Is, then, a free and unrestrained system of commercial intercourse impossible between nations, and must it ever end in a war of tariffs and the pacific infliction of mutual injury? We consider it is impossible between two nations, both manufacturing, or aspiring to be so, and in the same, or nearly the same, age and social circumstances. It is mere folly to attempt it; because interests which must clash, are continually arising on both parts, and reciprocity, if attempted, is on one side only. With such nations, the only wisdom is, to conclude treaties, not of reciprocity, but of _commerce_; that is, treaties in which, in consideration of certain branches of our manufactures being admitted on favourable terms, we agree to admit certain articles of their produce on equally advantageous conditions.
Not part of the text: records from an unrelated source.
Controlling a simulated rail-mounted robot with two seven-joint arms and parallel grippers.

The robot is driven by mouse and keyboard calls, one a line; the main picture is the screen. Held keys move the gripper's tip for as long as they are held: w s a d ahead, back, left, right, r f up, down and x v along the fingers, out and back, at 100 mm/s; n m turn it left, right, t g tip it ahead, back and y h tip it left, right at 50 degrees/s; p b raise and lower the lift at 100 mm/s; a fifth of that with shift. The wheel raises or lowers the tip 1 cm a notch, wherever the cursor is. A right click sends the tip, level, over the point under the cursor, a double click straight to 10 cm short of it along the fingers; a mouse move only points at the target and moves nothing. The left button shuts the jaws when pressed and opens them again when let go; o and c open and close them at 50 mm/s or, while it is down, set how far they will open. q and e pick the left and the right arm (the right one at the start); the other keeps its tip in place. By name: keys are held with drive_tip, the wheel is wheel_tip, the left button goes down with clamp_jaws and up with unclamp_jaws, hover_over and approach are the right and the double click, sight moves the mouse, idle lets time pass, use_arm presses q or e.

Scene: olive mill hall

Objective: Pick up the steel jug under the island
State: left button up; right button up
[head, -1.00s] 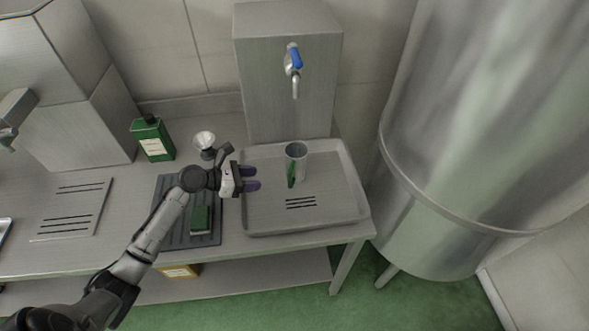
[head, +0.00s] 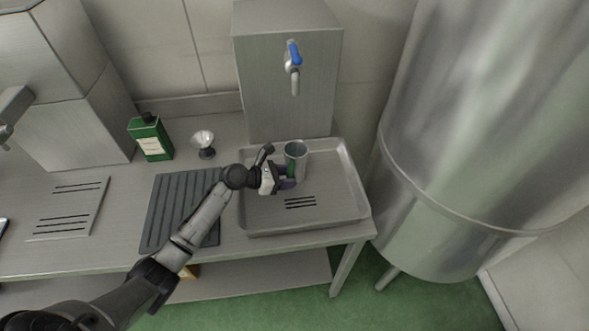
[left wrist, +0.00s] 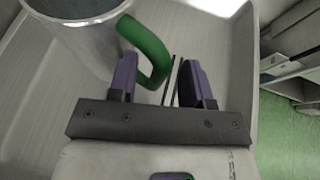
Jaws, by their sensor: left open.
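The steel jug (head: 296,151) stands upright in the shallow steel tray below the blue-handled tap. Its green handle faces my left gripper. My left gripper (head: 290,177) is open at the handle, reaching in from the left. In the left wrist view the green handle (left wrist: 148,50) lies between the two purple fingers (left wrist: 160,85), nearer the left finger, with a gap to the right one. The jug body (left wrist: 85,35) shows at the upper left, cut by the frame edge. My right gripper is not in view.
The tray rim (head: 362,190) surrounds the jug. A steel tank box with a tap (head: 293,60) stands behind it. A ribbed dark mat (head: 180,205), a green tin (head: 151,138) and a small funnel-like cup (head: 203,142) are on the left. A large steel vat (head: 470,130) stands right.

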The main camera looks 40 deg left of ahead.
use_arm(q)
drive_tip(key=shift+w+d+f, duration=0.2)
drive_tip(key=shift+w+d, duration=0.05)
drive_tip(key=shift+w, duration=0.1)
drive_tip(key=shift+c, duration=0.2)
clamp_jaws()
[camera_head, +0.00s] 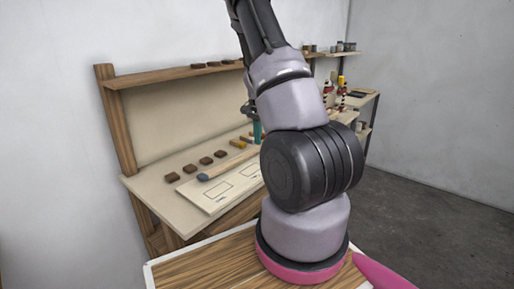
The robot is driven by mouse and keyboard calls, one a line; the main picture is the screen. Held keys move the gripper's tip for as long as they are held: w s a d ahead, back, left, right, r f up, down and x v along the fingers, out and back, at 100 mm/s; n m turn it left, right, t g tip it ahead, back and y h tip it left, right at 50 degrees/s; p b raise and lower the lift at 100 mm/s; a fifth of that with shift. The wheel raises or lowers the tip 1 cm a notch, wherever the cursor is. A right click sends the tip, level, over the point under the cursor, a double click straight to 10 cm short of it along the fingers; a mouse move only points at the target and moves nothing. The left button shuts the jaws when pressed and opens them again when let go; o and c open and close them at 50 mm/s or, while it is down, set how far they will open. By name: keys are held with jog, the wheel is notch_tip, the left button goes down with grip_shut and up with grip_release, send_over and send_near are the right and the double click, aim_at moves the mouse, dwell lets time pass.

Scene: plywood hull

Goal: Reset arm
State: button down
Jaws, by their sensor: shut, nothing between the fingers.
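My arm rises from its pink-ringed base in the middle of the head view and runs out of the top edge. My gripper (248,109) shows only as a small dark shape behind the arm's left side, above the workbench. It is shut and empty. Its far side is hidden by my arm. A teal upright object (257,132) stands just below it, partly hidden; I cannot tell whether they touch.
A wooden shelf (150,79) runs above. Shelves with jars (345,46) stand at the right back. Grey floor (440,190) is clear at the right.

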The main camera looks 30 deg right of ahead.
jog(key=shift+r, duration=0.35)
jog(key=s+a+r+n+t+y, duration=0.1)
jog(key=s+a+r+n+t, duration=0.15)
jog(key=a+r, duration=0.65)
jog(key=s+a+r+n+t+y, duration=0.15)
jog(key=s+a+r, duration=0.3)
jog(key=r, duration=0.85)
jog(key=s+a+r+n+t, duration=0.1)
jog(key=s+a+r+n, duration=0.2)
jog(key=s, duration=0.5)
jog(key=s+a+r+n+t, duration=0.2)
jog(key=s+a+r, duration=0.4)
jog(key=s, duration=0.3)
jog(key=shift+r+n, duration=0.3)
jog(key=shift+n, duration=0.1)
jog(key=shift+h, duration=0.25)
Thus, a treaty, by which we agreed to admit, for a moderate duty, the wines of France, which we can never rival, in return for their admitting our iron and cotton goods on similar terns, would be a measure of equal benefit to both countries. It would be as wise a measure as Mr Huskisson's reduction of the duties on French silks, gloves, and clocks, was a gratuitous and unwarranted injury to staple branches of our own industry. The only countries to which the reciprocity system is really applicable, are distant states in an early state of civilization, whose natural products are essentially different from our own, and whose stage of advancement is not such as to have made them enter on the career of manufacture, of jealousy, and of tariffs. Colonies unite all these advantages; and it is in them that the real sources of our strength, and the only secure markets for our produce, are to be found; but that subject, so vast, so interesting, so vital to our individual and national advancement, must be reserved for a future occasion.